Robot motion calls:

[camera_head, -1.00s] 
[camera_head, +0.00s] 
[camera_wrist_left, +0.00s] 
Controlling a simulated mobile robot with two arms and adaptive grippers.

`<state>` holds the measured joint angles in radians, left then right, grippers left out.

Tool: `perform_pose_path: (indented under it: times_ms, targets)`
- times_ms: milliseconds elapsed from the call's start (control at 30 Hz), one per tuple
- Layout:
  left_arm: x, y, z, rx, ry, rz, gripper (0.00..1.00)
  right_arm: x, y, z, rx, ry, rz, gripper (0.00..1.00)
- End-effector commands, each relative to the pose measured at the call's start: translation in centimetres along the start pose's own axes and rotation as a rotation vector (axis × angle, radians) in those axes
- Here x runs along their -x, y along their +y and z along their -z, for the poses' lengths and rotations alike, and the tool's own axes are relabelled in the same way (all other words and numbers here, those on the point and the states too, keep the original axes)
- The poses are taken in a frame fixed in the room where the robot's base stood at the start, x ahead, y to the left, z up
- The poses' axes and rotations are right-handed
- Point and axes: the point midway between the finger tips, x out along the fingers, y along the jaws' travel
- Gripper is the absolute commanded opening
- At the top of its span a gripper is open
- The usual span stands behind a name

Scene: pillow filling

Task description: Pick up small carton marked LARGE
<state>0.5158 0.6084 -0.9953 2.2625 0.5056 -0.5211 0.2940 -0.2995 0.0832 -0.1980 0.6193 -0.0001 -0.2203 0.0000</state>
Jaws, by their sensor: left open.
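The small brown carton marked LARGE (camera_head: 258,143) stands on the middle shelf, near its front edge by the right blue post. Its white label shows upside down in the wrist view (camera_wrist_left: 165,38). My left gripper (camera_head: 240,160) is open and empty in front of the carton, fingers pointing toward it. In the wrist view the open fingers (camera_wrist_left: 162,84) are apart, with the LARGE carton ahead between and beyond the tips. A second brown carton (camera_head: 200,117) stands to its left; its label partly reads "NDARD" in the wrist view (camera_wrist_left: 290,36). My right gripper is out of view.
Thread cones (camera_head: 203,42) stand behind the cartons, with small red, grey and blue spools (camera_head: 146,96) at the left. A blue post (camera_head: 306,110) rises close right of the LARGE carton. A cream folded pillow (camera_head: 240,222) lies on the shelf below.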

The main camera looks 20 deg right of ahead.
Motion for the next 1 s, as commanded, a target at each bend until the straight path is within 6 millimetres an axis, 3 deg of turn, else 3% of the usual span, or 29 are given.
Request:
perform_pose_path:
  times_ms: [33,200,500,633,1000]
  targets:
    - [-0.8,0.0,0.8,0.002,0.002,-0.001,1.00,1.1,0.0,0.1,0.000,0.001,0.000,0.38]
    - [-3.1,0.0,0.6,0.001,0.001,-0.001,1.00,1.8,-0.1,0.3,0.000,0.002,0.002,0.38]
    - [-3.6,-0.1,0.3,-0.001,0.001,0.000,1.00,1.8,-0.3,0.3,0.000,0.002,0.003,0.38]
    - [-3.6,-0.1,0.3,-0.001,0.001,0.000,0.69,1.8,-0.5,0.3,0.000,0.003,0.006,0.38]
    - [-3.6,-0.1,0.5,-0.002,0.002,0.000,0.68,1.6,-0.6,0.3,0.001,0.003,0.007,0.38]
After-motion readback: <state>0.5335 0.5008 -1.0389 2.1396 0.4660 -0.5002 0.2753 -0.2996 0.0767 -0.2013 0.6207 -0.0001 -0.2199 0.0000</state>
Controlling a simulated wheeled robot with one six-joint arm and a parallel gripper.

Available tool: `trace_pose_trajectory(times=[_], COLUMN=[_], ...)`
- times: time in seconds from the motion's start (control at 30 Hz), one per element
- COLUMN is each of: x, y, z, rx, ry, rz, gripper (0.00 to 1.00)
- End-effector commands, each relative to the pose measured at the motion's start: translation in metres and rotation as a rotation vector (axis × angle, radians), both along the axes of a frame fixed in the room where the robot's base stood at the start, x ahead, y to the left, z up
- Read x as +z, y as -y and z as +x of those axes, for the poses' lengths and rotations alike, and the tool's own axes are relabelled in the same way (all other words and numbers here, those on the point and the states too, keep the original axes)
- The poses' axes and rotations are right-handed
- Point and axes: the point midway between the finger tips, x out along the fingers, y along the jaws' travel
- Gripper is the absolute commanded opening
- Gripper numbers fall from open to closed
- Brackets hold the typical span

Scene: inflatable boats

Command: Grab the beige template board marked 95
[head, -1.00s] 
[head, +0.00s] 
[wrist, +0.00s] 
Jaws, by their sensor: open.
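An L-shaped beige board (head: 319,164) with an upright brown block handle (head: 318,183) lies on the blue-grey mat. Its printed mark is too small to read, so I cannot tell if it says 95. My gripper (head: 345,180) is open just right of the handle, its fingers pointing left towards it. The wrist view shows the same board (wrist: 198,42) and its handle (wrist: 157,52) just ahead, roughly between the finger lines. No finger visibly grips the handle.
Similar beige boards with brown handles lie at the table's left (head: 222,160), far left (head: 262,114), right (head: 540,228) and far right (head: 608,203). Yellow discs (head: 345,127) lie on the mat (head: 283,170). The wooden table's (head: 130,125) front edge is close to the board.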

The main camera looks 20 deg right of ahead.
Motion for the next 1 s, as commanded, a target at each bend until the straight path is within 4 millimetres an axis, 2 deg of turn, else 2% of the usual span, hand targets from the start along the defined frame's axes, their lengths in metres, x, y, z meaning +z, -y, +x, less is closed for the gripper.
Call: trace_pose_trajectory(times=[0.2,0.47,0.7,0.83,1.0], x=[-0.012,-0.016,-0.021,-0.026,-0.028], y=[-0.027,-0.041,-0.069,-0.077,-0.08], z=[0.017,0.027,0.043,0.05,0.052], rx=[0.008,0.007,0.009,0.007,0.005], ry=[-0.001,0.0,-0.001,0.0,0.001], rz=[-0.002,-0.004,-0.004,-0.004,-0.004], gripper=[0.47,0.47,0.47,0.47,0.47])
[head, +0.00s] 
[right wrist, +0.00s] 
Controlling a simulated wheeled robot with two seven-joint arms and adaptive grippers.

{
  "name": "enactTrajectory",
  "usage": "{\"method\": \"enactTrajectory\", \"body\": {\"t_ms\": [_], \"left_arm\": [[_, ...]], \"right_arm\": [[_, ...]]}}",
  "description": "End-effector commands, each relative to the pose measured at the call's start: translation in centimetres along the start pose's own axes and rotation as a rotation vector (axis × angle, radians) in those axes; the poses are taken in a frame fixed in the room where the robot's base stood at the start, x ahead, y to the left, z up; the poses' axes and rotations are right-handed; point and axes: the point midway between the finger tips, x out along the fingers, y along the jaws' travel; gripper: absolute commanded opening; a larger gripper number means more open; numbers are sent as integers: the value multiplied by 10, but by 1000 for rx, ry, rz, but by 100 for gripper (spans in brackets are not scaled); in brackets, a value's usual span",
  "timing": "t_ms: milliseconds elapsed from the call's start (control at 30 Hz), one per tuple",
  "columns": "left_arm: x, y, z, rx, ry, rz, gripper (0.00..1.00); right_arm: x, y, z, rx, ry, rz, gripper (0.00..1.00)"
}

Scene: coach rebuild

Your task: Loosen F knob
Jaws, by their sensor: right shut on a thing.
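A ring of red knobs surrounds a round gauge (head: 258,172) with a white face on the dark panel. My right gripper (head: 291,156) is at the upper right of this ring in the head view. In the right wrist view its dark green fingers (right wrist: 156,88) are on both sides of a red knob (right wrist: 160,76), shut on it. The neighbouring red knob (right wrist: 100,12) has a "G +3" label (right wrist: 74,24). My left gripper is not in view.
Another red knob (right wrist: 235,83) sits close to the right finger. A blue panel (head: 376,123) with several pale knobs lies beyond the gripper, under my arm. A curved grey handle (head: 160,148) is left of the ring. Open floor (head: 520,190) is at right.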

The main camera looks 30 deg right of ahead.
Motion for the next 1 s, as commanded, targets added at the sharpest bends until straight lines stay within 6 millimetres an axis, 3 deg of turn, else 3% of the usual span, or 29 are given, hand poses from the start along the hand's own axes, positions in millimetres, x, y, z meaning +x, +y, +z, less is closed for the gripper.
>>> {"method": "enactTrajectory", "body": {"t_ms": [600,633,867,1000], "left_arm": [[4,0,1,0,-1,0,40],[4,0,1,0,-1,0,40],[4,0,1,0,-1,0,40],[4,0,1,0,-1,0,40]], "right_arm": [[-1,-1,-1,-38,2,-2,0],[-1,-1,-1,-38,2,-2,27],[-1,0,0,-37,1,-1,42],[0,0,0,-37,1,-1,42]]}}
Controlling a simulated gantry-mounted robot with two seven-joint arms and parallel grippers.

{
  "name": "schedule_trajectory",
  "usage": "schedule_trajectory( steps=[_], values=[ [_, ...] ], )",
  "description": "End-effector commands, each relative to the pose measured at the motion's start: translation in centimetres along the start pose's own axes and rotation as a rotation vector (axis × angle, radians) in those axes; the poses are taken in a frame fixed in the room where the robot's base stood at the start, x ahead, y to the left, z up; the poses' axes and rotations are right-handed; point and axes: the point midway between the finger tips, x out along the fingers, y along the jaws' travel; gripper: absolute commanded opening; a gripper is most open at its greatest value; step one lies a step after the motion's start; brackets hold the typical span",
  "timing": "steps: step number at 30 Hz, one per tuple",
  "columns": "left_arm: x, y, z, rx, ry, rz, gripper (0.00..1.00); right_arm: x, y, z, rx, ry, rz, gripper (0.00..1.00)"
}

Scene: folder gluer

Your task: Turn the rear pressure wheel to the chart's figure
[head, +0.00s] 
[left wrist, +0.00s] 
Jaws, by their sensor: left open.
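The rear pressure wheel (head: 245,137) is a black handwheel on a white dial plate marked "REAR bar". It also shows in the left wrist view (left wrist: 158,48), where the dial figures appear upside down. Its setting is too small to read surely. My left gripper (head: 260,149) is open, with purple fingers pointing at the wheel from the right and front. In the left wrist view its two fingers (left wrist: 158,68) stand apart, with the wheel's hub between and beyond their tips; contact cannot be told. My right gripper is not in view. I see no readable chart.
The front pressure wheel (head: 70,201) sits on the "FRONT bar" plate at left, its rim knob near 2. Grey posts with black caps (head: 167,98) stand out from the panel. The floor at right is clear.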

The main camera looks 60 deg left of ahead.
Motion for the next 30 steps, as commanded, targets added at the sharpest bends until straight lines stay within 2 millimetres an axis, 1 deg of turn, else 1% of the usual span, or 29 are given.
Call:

Aim of the task ::
Give the number of lines in the listing above that hold the string "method", with nothing else.

Finished answer ::
2